Hickory is a very hard, durable wood known for its strength and durability. Found in the Eastern Regions of the United States, hickory claims the most dramatic colour and grain variations due to its combination of sapwood and heartwood. With its closed grain patterns, the colours can range from very light cream to deep reddish-brown and occasionally nearly black. Veneer panels and finished sides may appear striped due to grain variations. These unique variations are a hickory trademark and make this wood a number one choice for individuals seeking the full natural beauty of wood.

Black Walnut

Walnut is a hardwood, however, is not as physically heavy as other hardwoods. Found in the Eastern Regions of the United States, black walnut ranges from dark brown to purplish black with grayish coloured sapwood. Alike cherry, black walnut is valued for use with high-end furniture and cabinetry due to its wide range of patterns including curly, waves, closed swooping grain and burls. These unique features make walnut a choice wood for the wood lover looking to bring deep warmth with striking grain patterns to the room.

Alder

Alder is a hardwood that is notably softer than most other hardwood species. Found on the Pacific Coast of North America, alder has a very even-textured grain pattern that accepts stain well. Alder has a fairly straight, faint grain pattern with colours ranging from pale pinkish-brown to almost white. Because alder has a low strength and shock resistance, it will dent and damage more easily than other species. For the individual looking for the subtle, soft and uniformed look, alder is a clear choice.

Your Home, the Final Environmental Factor

We now understand that wood had its own life before coming to live in your home. It is important to note that there are also many things to expect as the wood adjusts to life in your home with new environmental factors such as interior lighting, humidity, tobacco smoke, ovens, ranges, natural gas furnaces and fireplaces, chemicals, etc…These factors can continue to promote changes in your wood product and can be limited through proper maintenance and care.

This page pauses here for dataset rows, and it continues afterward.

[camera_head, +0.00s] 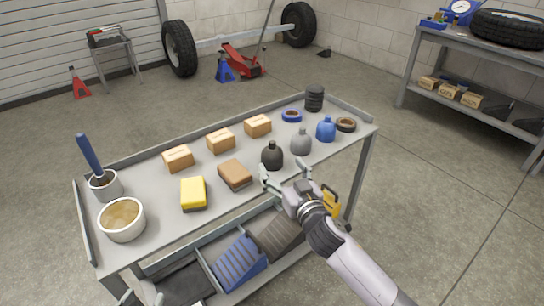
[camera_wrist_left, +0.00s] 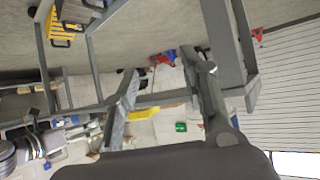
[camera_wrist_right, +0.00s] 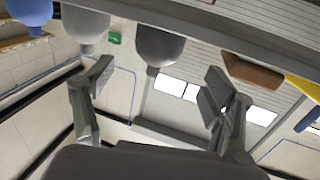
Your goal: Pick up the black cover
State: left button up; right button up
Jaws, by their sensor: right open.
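The black cover (camera_head: 272,156) is a rounded dark cap with a narrow top. It stands upright near the front edge of the cart's top shelf (camera_head: 146,194). My right gripper (camera_head: 284,176) is open and empty, just in front of the cover at the cart's edge. In the right wrist view the cover (camera_wrist_right: 160,45) shows upside down between and beyond the two spread fingers (camera_wrist_right: 158,85), apart from both. My left gripper (camera_head: 141,297) is low at the cart's front left, mostly cut off. The left wrist view shows its fingers (camera_wrist_left: 160,75) spread with nothing between them.
A grey cover (camera_head: 301,142) and a blue cover (camera_head: 326,129) stand right of the black one. A brown sponge (camera_head: 235,174) and a yellow sponge (camera_head: 193,194) lie to its left. Small boxes (camera_head: 220,140) line the back. The lower shelf holds bins (camera_head: 239,262).

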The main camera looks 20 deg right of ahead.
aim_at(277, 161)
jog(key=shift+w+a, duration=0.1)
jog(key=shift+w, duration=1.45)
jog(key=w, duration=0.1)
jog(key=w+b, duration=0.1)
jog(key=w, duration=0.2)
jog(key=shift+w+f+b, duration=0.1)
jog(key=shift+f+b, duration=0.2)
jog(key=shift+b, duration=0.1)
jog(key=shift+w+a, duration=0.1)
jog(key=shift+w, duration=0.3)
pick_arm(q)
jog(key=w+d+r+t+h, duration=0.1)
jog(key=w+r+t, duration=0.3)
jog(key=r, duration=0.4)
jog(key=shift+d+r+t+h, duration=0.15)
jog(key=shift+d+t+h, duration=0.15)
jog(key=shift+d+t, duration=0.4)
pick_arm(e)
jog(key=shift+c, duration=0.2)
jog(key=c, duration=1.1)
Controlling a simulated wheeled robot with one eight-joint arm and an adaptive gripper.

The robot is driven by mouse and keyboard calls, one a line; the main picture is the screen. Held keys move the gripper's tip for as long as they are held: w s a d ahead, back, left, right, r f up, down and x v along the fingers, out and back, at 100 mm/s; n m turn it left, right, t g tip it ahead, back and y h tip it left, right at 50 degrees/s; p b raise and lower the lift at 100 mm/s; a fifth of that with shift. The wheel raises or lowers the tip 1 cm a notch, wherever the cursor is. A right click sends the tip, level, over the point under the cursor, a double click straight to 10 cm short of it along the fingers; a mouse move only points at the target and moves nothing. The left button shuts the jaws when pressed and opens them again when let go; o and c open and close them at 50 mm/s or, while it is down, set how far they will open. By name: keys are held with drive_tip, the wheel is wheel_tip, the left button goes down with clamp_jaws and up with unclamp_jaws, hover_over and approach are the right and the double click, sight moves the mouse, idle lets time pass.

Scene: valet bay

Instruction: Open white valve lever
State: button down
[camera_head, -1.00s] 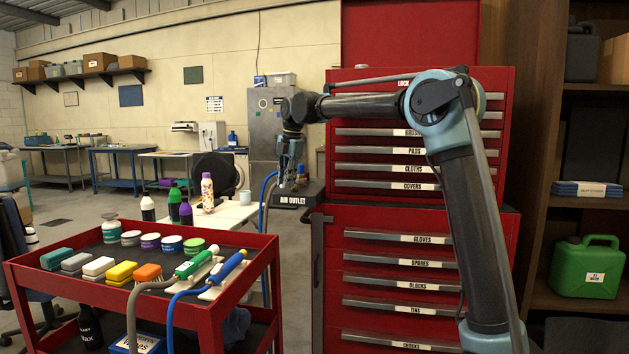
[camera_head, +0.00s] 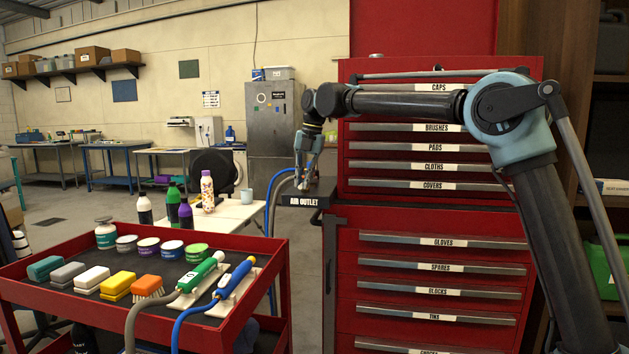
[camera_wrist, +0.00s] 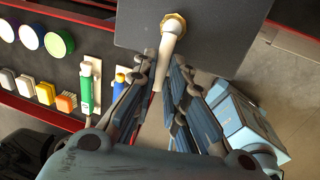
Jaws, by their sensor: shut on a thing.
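The white valve lever (camera_wrist: 168,50) turns on a brass pivot on a dark grey plate, seen in the wrist view. The lever points down the picture, toward my palm, between my fingers. My gripper (camera_wrist: 165,90) is shut on the lever, with one finger on each side. In the head view my gripper (camera_head: 303,182) reaches down at the black box labelled AIR OUTLET (camera_head: 300,201), at the left side of the red drawer cabinet. The lever cannot be made out there behind my fingers.
The red cabinet (camera_head: 428,224) stands directly right of the outlet. A red cart (camera_head: 255,305) with brushes, tubs and two hosed tools is at the front left. A white table (camera_head: 232,215) with bottles stands behind it. Blue and grey hoses (camera_head: 270,205) hang beside the outlet.

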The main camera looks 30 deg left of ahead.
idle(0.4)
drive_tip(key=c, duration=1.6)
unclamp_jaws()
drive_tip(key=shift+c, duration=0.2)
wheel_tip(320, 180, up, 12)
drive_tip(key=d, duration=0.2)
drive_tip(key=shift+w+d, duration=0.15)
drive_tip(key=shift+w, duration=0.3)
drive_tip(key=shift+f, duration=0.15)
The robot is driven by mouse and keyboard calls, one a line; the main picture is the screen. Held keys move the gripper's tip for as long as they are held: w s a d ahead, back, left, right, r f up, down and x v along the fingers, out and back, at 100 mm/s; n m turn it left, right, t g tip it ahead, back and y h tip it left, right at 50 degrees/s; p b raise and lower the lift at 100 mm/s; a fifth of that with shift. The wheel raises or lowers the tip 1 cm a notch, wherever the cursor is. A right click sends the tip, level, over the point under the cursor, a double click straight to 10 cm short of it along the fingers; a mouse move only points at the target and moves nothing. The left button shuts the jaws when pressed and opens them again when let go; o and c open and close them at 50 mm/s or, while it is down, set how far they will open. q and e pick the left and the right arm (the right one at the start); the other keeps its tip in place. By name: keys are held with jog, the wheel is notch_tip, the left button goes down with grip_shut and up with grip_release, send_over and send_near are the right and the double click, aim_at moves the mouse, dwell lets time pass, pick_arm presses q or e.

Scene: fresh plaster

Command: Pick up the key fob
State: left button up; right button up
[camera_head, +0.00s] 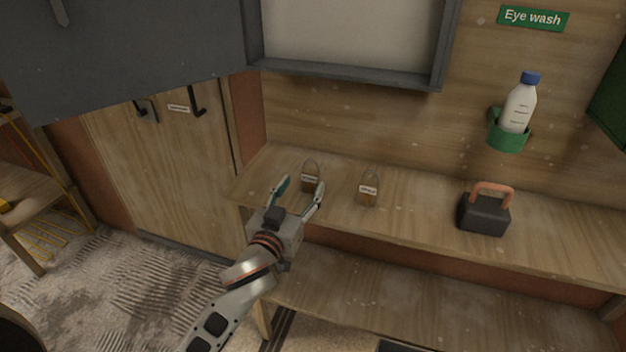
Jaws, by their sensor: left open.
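No thing in view is plainly a key fob. Two small brown, padlock-like things with grey loops and white labels stand on the wooden shelf (420,215). The left one (310,179) shows between the fingers of my left gripper (301,189), and the right one (368,190) stands apart, to the gripper's right. My left gripper is open and reaches over the shelf's left end. I cannot tell whether its fingers touch the left padlock-like thing. The label writing is too small to read. My right gripper is not in view.
A black block with an orange handle (484,212) stands farther right on the shelf. A white bottle (518,106) sits in a green wall holder (508,137). A grey-framed panel (350,70) hangs above. Dark hooks (197,101) are on the left door. The shelf between these things is clear.

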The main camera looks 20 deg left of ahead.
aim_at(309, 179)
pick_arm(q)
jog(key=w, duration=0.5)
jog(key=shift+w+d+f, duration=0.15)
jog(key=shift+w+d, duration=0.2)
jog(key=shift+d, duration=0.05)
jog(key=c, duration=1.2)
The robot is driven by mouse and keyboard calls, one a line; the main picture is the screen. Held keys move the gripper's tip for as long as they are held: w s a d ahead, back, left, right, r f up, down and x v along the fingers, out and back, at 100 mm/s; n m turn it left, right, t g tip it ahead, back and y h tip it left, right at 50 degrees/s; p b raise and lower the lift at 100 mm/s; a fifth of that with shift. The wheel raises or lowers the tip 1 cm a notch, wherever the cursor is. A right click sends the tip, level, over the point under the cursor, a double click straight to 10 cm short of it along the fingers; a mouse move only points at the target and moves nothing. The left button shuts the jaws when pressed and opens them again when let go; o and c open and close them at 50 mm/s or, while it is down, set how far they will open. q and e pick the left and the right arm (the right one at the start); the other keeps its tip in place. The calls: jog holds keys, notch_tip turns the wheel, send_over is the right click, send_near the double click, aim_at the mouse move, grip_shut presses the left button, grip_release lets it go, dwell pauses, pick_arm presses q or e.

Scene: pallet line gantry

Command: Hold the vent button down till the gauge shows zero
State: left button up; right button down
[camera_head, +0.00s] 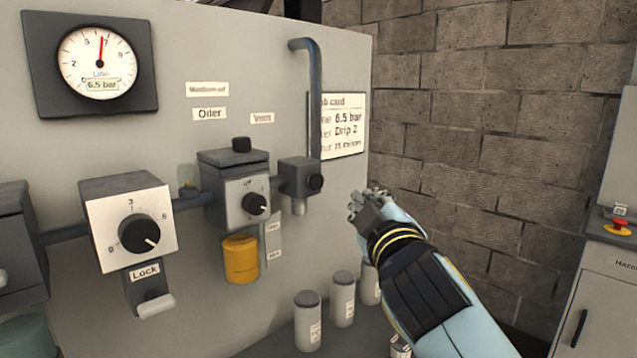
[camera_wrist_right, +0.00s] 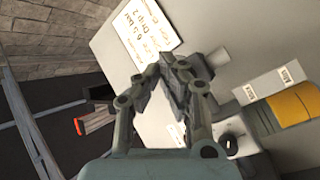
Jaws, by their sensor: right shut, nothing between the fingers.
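The gauge (camera_head: 97,62) is a round white dial on a dark plate at upper left; its red needle points almost straight up and its readout says 6.5 bar. The vent block (camera_head: 297,176) sits on the panel at the end of the pipe, below the Vent label (camera_head: 262,118). Its dark round vent button (camera_head: 315,183) faces right and looks uncovered. My right gripper (camera_head: 357,203) is shut and empty, to the right of the button and apart from it. Its closed fingers also show in the wrist view (camera_wrist_right: 168,72). My left gripper is out of view.
The oiler unit (camera_head: 240,192) with a yellow bowl (camera_head: 241,260) and the regulator (camera_head: 128,222) with a knob stand left of the vent. Several grey canisters (camera_head: 343,298) stand below. A cabinet with a red button (camera_head: 617,227) is at far right, before a block wall.

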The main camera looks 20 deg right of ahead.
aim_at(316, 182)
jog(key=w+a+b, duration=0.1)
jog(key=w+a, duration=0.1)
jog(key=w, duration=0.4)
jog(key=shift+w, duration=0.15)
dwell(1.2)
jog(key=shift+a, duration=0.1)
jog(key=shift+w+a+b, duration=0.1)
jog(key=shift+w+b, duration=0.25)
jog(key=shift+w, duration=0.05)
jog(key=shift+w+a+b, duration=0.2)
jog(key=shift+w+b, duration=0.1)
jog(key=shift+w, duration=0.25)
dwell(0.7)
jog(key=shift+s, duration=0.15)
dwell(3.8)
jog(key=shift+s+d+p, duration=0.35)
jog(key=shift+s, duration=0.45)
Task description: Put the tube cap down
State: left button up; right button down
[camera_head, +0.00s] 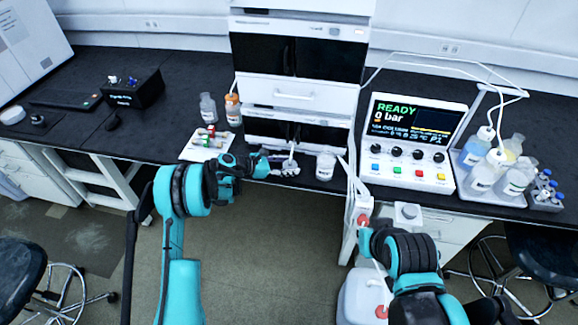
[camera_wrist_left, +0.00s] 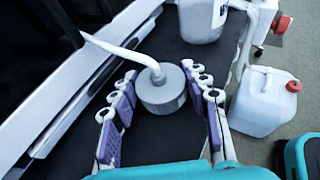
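The tube cap (camera_wrist_left: 162,90) is a grey round cap with a white tube running from its top, in the left wrist view. It is upright over the black worktop, between the fingertips of my left gripper (camera_wrist_left: 160,88). The purple finger pads are spread, with narrow gaps showing beside the cap. In the head view my left gripper (camera_head: 284,166) is low at the bench's front edge, before the white instrument stack (camera_head: 290,98). The cap is too small to make out there. My right arm shows at lower right; its fingers are not visible.
A white-labelled bottle (camera_head: 325,167) stands just right of the left gripper. A tray of small vials (camera_head: 197,153) lies to its left. The control unit (camera_head: 405,178) stands farther right. A white jug with a red cap (camera_wrist_left: 265,105) stands below the bench edge.

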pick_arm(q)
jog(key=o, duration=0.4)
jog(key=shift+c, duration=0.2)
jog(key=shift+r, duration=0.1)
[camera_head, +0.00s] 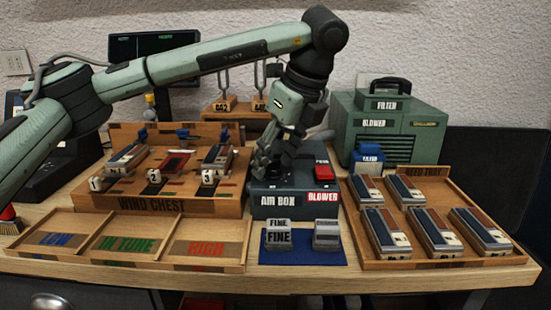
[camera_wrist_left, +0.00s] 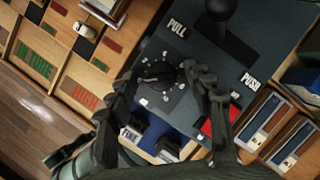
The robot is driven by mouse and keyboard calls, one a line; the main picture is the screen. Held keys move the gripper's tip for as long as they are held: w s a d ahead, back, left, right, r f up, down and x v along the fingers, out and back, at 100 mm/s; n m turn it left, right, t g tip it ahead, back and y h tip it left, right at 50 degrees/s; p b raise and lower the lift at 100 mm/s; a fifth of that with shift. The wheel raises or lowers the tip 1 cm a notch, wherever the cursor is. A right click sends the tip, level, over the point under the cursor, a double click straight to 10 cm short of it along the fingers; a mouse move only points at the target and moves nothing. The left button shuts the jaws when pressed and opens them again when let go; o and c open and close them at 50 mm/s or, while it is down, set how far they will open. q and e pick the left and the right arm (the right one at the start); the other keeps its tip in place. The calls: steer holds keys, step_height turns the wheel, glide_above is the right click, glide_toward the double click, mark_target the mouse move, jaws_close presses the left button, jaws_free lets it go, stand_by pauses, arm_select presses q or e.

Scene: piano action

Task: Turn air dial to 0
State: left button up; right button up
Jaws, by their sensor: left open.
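The air dial (camera_wrist_left: 157,74) is a round black knob with pale marks around it, on top of the dark box (camera_head: 290,200) with the front label and a red BLOWER label. I cannot read the marks or tell which one the dial points at. My left gripper (camera_head: 268,160) is over the left part of this box and hides the dial in the head view. In the left wrist view the left gripper (camera_wrist_left: 160,80) is open, with one finger on each side of the dial. I cannot tell whether the fingers touch it. My right gripper is not in view.
A red switch (camera_head: 323,172) is right of the dial. A black ball-topped lever (camera_wrist_left: 220,8) stands behind it between PULL and PUSH labels. The wind chest (camera_head: 150,203) is at left, the reed tray (camera_head: 372,264) at right, and a blue mat (camera_head: 303,256) in front.

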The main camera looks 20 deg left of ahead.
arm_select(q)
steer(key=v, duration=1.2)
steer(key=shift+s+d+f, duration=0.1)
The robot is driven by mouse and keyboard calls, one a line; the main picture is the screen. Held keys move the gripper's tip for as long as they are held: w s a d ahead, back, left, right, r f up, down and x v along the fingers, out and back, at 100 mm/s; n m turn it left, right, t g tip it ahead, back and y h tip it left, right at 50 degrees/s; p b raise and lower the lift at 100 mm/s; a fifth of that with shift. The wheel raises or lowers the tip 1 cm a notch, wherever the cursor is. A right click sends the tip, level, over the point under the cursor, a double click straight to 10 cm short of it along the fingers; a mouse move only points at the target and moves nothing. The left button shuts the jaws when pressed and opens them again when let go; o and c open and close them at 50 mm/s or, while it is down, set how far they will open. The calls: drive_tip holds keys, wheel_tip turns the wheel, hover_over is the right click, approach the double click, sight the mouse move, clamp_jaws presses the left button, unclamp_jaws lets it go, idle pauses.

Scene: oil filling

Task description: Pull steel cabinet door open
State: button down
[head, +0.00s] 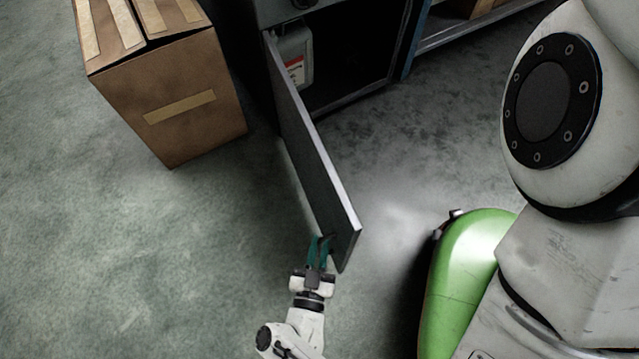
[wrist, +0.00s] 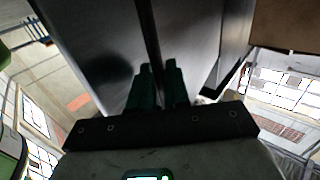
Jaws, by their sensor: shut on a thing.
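The steel cabinet door (head: 308,150) stands swung open in the head view, a long dark panel reaching from the cabinet (head: 345,25) toward the front. My gripper (head: 319,250) is at the outer end of the door, on its left face. Its green fingers are shut on the door's handle, which is mostly hidden by them. In the wrist view the green fingers (wrist: 158,85) are close together against the dark steel door panel (wrist: 95,40). A grey container with a red and white label (head: 294,58) shows inside the open cabinet.
A taped cardboard box (head: 175,105) stands on the floor left of the door, close to the hinge side. A blue-edged shelf (head: 470,28) is right of the cabinet. My green base is right of the door. The concrete floor at the left front is clear.

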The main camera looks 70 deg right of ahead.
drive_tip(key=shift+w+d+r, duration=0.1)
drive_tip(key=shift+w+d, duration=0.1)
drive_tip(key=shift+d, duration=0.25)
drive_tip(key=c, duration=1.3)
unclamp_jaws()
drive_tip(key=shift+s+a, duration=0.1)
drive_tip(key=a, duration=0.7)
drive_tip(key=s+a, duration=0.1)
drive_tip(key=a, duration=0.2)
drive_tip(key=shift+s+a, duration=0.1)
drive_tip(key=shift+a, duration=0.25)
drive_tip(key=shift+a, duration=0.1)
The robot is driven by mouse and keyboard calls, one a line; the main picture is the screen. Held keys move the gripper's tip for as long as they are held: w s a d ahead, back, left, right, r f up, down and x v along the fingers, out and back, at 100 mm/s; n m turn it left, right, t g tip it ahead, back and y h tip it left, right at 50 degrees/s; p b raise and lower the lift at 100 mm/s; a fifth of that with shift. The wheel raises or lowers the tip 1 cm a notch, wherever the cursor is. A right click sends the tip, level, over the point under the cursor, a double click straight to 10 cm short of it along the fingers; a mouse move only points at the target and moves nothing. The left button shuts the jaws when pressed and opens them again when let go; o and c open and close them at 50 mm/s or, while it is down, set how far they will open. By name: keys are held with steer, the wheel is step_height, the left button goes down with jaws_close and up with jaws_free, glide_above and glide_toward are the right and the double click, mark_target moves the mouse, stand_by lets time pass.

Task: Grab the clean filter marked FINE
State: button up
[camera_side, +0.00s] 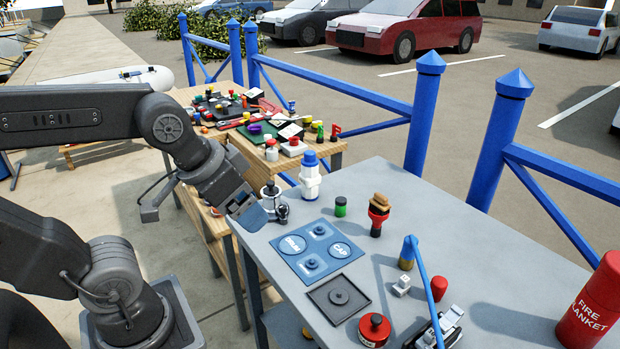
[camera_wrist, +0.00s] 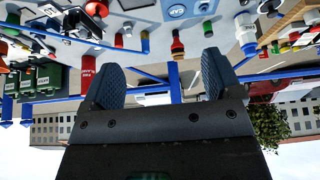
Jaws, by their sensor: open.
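No marking FINE is legible in either view, so I cannot tell which thing is the clean filter. A small green-capped jar (camera_side: 340,207) and a red and black piece with a tan top (camera_side: 379,214) stand upright on the grey table. A brass-coloured cylinder with a blue top (camera_side: 407,254) stands nearer the front. A white cylinder with a blue cap (camera_side: 310,180) stands behind the blue mat. My gripper (camera_side: 245,208) is above the table's left edge, beside a pale metal fitting (camera_side: 268,196). In the wrist view my gripper (camera_wrist: 162,82) is open, with nothing between its fingers.
A blue mat (camera_side: 285,262) with a legible CAP label and a dark square tray (camera_side: 322,305) lie on the grey table (camera_side: 455,245). Blue railings (camera_side: 490,130) stand behind.

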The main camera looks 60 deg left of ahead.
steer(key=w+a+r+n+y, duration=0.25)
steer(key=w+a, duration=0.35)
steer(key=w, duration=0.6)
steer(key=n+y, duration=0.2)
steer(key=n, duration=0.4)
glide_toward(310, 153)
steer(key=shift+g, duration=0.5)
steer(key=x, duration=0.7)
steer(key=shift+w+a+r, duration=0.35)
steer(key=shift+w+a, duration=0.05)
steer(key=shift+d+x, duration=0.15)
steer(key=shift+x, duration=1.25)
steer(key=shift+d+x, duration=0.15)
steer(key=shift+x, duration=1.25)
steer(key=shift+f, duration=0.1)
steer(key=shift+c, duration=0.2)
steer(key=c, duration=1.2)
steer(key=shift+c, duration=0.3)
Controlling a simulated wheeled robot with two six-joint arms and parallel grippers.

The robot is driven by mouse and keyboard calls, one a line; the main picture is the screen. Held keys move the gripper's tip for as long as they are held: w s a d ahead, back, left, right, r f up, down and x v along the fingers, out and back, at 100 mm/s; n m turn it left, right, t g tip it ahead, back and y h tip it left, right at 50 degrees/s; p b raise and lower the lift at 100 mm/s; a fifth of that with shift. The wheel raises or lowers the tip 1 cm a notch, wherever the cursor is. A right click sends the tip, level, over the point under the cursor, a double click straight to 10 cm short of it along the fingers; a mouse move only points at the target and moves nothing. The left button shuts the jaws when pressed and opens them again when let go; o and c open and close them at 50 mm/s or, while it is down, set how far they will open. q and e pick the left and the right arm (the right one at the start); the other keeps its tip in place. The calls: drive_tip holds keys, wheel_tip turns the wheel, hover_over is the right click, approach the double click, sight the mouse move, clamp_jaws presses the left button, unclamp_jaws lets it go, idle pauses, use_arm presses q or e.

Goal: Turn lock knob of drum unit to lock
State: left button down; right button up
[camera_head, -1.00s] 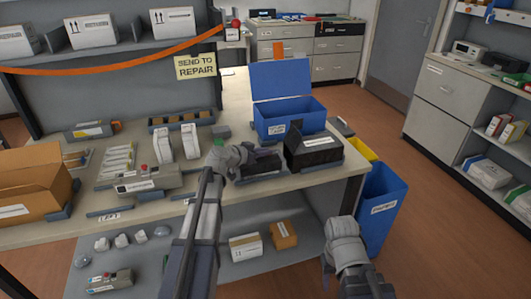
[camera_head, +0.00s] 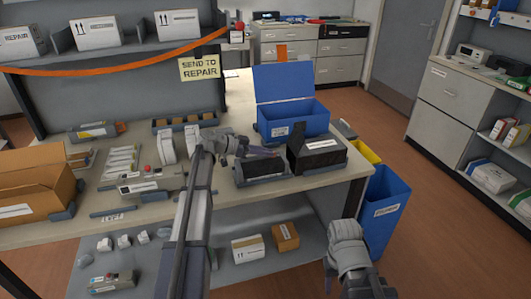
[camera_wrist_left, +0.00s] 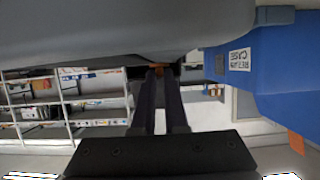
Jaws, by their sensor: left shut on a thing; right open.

It is very important that customers purchasing wood cabinets have an understanding of how household environments can effect wood with expansion and contraction. The natural response of wood to changes in humidity is usually more dramatic than most people realize. For example, a solid wood drawer that slides freely in January but sticks tightly in August is an all too familiar example of the dimensional response of wood to changes in atmospheric humidity. Likewise, a cabinet door panel is likely to shrink during cold, dry winters and expand in humid summers. Mylen uses a ‘floating’ panel that is dimensioned to allow for the expansion and contraction of the panel during different atmospheric conditions in the home throughout the year. However, this natural response of wood to relative humidity conditions cannot be viewed as defective or non-conformance. Every effort is made to mask this occurrence, especially when a darker stain is used. This contraction of wood is a normal occurrence and it is the customer’s responsibility to maintain the humidity levels in their home. Wood is a natural material requiring a stable environment and proper humidity control. We recommend between 40% to 55% humidity level in the environment. Avoid large humidity variations to ensure the product’s stability. Moisture-rich environments such as humid climates, waterfront properties, and non-air-conditioned homes, may create significant fluctuations in the wood and possibly cause defects in the product such as; open joints, stile and/or rail bowing, unfinished lines on finished products, cracking, warping, twisting, and sizing variations. Please be aware of this issue as it does occur in all solid wood products.

As discussed above, your natural wood product will continue to mature/age with time. While all wood matures at a different pace and to a different degree, it is important to understand that the environmental factors surrounding your wood product will attest to the aging process. For example, a cabinet door that is positioned in direct sunlight will mature faster and deeper than a cabinet door that is positioned away from direct sunlight, such as on a lower cabinet in the island. As your wood product matures it will mellow in tone creating multiple colour tones throughout your cabinets in a fashion completely unique to the wood you have purchased. This is in part what makes each Mylen kitchen unique to its owner.

Wood Grade

So far we have discussed the natural and environmental factors surrounding wood. What we haven’t discussed is how we differentiate between the different grades or quality of the wood. Because all wood is different, it is important that we don’t take on a “wood is wood” approach where all wood of the same species is grouped together without rhyme or reason. It is the grading process that ensures you don’t receive a knotty, colour inconsistent cherry wood with many gum pockets when you were hoping to achieve a more uniformed clean look to your cherry wood. Mylen uses wood that is selected for colour, pattern and structure stability. The wood is then classified into categories as outlined in the chart below. Mylen’s standard category of use is Select and this is the benchmark for all other grading categories. Mylen uses select grade woods as we feel this offers the true warmth and inviting nature of wood most people are looking to achieve for their home. If you prefer a more rustic approach or perhaps a little more uniformity, we recommend changing your grade selection to better suit your tastes.

Time to choose

Mylen is happy to manufacture your cabinets with any wood of your choice. When making your selection, keep in mind that the final colour has a lot to do with the finish you are applying and less to do with the actual wood species you choose. The only real right and wrong here is when it comes to paintable cabinets, in which case MDF is a clear choice. Aside from this, we feel that all wood is wonderful and perfect. The wood you choose mostly comes down to the look and feel you want to achieve when entering your home.